## Start Task data

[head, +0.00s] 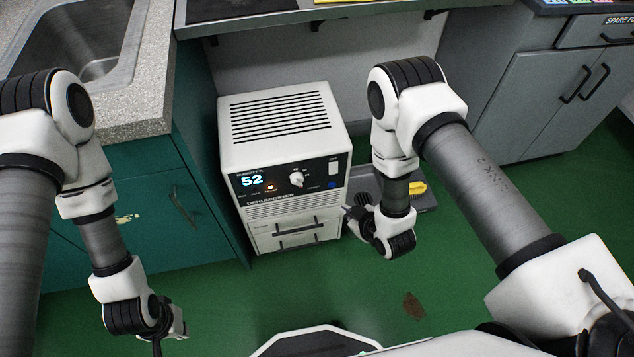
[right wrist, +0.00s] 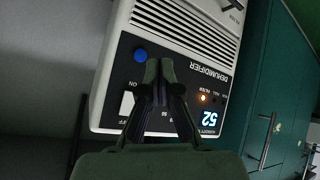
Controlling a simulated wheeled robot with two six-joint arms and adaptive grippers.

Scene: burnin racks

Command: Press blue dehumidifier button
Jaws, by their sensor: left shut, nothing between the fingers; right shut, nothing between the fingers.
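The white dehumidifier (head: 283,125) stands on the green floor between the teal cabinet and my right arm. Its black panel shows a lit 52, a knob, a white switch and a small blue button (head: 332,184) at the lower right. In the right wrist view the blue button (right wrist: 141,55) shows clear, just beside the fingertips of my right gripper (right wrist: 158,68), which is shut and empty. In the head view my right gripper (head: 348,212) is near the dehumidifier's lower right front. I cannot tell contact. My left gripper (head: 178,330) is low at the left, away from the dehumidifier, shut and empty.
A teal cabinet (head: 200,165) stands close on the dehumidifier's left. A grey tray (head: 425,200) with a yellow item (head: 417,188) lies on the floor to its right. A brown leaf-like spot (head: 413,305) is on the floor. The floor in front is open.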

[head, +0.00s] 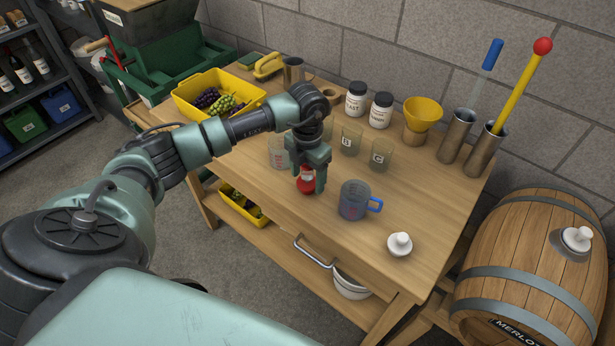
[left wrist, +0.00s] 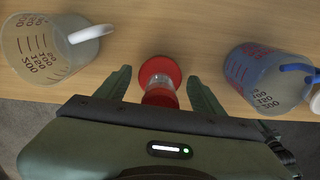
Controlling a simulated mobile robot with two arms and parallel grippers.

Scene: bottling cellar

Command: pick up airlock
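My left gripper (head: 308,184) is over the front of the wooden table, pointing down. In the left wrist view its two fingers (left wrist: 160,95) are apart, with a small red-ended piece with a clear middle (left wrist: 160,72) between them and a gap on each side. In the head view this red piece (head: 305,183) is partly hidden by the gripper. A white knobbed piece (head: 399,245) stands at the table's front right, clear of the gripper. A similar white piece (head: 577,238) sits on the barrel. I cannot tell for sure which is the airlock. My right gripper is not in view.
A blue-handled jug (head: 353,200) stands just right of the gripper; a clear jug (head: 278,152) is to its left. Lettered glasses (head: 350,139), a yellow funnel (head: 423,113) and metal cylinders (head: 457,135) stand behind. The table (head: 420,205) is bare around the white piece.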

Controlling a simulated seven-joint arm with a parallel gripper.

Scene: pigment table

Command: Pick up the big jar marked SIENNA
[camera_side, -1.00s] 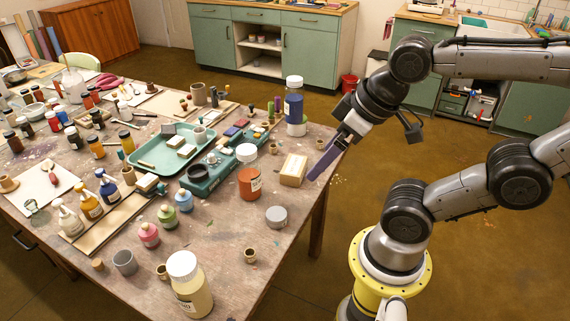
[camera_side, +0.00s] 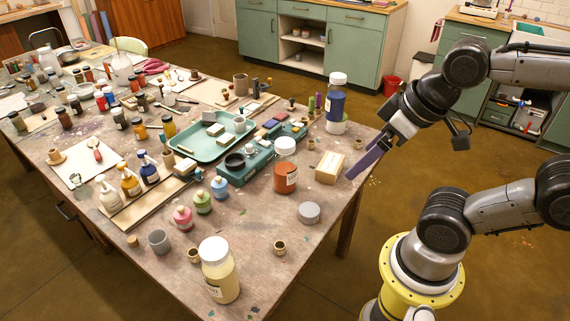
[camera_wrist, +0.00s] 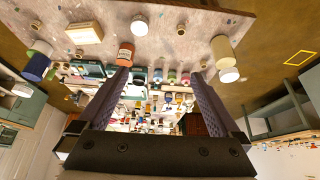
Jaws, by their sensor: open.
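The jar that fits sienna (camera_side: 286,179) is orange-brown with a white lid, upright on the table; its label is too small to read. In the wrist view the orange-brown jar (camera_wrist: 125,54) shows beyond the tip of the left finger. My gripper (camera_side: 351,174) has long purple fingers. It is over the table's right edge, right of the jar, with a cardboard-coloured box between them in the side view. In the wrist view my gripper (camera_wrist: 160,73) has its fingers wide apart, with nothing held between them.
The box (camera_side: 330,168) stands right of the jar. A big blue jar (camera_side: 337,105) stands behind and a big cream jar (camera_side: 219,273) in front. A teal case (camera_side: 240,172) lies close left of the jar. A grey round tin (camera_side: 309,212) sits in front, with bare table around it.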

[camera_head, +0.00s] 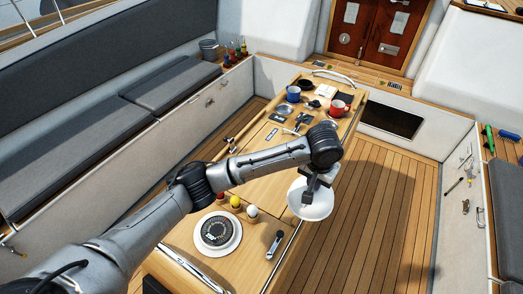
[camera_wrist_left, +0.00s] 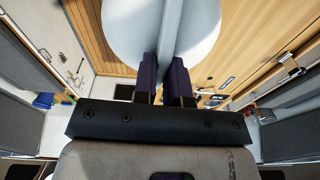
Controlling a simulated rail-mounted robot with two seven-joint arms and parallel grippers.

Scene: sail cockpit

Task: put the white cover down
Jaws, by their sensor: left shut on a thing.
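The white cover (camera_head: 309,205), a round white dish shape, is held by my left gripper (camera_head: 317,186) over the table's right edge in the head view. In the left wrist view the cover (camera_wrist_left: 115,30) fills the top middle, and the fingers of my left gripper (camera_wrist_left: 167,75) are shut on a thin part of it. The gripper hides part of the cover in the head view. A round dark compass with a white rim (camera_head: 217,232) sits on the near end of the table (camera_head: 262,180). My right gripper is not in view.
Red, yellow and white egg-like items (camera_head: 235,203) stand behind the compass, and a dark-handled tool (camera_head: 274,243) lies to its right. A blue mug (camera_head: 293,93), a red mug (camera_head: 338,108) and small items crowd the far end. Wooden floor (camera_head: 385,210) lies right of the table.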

## End Task data
## Start Task data

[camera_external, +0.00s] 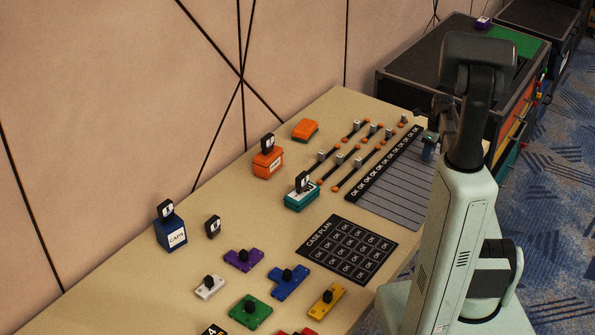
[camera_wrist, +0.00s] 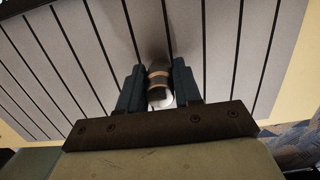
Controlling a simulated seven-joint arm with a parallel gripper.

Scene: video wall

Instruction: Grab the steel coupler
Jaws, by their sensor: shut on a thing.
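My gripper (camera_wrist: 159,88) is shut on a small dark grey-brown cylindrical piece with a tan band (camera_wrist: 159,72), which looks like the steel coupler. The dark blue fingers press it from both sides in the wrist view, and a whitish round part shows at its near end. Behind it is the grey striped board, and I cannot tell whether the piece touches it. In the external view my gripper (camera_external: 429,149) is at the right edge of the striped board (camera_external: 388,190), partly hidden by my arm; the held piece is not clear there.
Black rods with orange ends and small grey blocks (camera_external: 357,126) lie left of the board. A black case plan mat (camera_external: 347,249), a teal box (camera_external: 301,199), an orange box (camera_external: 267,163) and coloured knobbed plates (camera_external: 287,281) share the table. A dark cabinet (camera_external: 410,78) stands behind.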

## End Task data

— Problem requirements —
Every line from the one containing "[right wrist, +0.00s]" to the one containing "Scene: bottling cellar" should be output exactly, both ends included. Nothing else goes in, and no pictures either.

— Exercise response —
[right wrist, +0.00s] 
Controlling a simulated wheeled robot with two six-joint arms and adaptive grippers.

Scene: burnin racks

Command: Press blue dehumidifier button
Jaws, by their sensor: left shut, nothing between the fingers; right shut, nothing between the fingers.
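The white dehumidifier (head: 283,125) stands on the green floor between the teal cabinet and my right arm. Its black panel shows a lit 52, a knob, a white switch and a small blue button (head: 332,184) at the lower right. In the right wrist view the blue button (right wrist: 141,55) shows clear, just beside the fingertips of my right gripper (right wrist: 158,68), which is shut and empty. In the head view my right gripper (head: 348,212) is near the dehumidifier's lower right front. I cannot tell contact. My left gripper (head: 178,330) is low at the left, away from the dehumidifier, shut and empty.
A teal cabinet (head: 200,165) stands close on the dehumidifier's left. A grey tray (head: 425,200) with a yellow item (head: 417,188) lies on the floor to its right. A brown leaf-like spot (head: 413,305) is on the floor. The floor in front is open.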

[head, +0.00s] 
[left wrist, +0.00s] 
Controlling a simulated mobile robot with two arms and parallel grippers.

Scene: bottling cellar

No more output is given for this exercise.